=== TO BE DONE ===
Find the string "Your" in the records. Copy every line it appears in.

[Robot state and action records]

━━━━━━

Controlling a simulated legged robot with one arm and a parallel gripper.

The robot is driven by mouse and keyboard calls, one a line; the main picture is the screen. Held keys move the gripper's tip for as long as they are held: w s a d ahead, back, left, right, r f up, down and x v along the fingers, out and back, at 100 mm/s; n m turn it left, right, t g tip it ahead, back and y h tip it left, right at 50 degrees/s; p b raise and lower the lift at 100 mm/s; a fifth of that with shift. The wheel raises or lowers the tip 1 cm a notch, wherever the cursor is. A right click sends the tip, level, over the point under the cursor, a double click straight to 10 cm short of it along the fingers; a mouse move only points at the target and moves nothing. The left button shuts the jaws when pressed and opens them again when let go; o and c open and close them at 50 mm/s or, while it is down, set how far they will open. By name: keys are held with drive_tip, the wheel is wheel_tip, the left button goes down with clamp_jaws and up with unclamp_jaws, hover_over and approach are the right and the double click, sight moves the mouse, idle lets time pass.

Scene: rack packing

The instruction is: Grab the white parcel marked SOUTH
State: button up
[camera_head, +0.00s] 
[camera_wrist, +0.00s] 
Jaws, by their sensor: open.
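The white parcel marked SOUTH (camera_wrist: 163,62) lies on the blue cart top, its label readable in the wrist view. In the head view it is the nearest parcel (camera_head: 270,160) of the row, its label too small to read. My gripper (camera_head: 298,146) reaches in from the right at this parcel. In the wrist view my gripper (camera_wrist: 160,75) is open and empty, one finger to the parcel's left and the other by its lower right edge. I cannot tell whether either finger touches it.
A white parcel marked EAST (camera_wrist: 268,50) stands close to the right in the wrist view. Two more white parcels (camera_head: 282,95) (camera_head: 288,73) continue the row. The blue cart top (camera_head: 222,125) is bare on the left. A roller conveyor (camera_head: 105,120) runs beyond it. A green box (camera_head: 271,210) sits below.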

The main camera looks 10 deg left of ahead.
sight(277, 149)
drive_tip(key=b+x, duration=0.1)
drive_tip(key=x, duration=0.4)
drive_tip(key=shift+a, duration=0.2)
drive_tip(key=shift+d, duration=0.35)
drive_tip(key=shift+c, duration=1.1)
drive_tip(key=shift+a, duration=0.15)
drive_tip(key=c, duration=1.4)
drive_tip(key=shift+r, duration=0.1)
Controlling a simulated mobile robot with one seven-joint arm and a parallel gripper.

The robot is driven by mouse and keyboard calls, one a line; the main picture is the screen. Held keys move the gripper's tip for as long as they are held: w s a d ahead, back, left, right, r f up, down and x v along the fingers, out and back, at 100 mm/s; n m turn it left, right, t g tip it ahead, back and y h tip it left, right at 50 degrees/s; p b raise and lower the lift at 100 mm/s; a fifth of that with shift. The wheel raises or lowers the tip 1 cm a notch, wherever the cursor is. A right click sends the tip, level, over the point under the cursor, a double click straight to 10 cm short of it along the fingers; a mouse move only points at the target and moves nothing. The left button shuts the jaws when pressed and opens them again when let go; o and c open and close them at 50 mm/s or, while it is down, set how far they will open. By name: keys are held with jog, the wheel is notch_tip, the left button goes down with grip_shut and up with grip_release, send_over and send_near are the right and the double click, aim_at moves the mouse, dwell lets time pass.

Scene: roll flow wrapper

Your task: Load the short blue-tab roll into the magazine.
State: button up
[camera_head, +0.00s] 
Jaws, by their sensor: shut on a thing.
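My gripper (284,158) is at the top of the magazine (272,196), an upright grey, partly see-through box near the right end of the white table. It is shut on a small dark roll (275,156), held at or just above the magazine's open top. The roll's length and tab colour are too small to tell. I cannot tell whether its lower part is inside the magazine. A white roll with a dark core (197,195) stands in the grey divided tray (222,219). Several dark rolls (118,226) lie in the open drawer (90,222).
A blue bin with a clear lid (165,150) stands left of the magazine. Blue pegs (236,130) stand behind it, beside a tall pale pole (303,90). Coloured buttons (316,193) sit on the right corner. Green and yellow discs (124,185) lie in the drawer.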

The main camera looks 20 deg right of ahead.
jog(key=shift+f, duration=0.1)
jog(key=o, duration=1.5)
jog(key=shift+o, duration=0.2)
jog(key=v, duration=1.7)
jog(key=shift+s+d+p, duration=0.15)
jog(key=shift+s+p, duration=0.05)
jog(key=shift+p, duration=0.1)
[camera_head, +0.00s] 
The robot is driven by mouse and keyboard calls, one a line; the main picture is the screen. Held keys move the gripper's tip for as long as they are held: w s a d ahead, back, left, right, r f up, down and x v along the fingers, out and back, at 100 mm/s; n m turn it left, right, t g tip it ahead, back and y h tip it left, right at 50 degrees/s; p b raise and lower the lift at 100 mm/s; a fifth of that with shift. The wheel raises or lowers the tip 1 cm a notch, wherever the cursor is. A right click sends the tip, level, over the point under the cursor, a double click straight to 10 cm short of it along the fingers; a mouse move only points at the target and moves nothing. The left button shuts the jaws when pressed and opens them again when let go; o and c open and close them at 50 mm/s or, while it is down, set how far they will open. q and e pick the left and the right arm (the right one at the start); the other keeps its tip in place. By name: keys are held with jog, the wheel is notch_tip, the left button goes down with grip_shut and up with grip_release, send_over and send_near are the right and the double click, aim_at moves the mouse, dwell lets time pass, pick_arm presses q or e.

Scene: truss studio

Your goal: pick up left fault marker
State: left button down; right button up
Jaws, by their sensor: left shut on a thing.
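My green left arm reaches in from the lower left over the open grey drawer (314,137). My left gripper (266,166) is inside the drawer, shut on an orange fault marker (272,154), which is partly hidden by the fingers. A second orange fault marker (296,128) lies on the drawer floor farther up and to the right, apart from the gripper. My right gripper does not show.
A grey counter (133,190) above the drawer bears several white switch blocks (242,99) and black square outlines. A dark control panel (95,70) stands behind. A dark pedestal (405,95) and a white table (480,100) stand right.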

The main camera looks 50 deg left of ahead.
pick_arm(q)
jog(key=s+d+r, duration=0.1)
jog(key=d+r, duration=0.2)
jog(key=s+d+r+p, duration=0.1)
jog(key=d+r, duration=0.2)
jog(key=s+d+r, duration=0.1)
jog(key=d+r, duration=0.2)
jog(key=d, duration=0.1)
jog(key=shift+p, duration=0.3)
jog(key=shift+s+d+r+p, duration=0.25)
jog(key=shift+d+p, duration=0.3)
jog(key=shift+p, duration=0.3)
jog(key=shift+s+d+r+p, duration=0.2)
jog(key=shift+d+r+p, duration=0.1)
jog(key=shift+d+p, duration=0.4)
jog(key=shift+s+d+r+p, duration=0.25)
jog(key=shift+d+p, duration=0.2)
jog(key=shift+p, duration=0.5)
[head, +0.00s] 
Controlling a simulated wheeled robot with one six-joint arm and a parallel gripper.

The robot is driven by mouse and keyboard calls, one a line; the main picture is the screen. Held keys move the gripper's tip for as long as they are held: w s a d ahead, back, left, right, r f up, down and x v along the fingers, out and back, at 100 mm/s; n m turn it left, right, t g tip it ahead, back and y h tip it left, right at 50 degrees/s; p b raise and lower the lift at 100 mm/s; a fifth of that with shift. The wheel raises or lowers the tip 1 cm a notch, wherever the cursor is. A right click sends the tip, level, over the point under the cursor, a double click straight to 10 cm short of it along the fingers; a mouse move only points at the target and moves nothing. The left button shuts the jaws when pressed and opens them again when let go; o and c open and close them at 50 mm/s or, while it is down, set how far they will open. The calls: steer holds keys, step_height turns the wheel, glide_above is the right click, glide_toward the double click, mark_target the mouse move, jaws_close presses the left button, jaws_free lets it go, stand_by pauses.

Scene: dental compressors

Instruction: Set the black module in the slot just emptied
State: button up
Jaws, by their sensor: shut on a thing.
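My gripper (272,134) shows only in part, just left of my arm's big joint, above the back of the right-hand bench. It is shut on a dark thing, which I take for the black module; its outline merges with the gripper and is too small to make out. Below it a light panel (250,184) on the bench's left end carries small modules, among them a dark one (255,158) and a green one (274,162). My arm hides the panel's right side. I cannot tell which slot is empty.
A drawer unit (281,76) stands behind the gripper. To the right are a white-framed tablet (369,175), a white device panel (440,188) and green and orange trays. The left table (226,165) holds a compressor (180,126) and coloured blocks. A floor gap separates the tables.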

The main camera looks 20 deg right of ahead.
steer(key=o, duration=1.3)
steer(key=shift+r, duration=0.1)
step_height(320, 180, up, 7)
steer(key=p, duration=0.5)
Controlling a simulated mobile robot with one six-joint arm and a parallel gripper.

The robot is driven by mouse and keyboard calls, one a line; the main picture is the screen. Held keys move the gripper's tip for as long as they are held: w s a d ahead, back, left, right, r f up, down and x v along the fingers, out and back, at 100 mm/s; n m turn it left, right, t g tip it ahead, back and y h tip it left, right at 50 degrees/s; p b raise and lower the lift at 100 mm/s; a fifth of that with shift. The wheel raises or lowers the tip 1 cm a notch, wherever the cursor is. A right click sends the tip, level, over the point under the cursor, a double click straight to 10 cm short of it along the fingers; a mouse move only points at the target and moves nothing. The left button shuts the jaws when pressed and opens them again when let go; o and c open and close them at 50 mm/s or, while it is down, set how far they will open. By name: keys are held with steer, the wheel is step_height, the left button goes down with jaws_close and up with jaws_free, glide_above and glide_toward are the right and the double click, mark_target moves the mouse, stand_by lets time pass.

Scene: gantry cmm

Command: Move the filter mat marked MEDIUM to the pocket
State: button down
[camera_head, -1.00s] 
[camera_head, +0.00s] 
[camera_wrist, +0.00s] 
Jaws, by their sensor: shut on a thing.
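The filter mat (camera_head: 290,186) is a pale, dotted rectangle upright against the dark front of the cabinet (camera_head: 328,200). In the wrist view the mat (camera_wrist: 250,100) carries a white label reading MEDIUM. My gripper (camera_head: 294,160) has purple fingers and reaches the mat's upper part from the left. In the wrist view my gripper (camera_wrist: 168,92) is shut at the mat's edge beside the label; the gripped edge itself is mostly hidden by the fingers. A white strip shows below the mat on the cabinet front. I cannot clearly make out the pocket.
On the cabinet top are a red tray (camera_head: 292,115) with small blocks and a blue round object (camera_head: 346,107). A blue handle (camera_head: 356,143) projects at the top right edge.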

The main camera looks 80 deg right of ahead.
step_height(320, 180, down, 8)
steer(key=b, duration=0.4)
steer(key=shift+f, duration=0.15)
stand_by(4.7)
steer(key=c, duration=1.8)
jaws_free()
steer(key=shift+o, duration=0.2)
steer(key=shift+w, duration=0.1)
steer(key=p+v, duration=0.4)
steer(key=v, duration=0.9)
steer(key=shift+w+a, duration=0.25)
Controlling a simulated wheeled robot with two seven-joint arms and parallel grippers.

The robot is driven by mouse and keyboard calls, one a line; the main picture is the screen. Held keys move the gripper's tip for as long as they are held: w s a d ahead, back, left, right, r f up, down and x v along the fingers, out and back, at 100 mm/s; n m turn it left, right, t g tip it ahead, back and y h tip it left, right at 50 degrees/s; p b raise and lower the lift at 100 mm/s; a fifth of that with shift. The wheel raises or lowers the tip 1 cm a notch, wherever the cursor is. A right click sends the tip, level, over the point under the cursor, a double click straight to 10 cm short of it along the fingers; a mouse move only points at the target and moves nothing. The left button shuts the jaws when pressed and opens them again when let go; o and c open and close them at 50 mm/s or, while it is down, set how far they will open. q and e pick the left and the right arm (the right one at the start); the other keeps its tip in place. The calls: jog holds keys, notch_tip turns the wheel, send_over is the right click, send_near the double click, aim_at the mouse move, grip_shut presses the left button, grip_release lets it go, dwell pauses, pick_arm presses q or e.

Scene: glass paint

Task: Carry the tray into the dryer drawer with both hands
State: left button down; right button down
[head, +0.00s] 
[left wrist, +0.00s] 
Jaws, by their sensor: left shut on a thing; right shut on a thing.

━━━━━━

=== RESULT OF THIS TASK ===
Your task: Load the short blue-tab roll into the magazine.
Your goal: pick up left fault marker

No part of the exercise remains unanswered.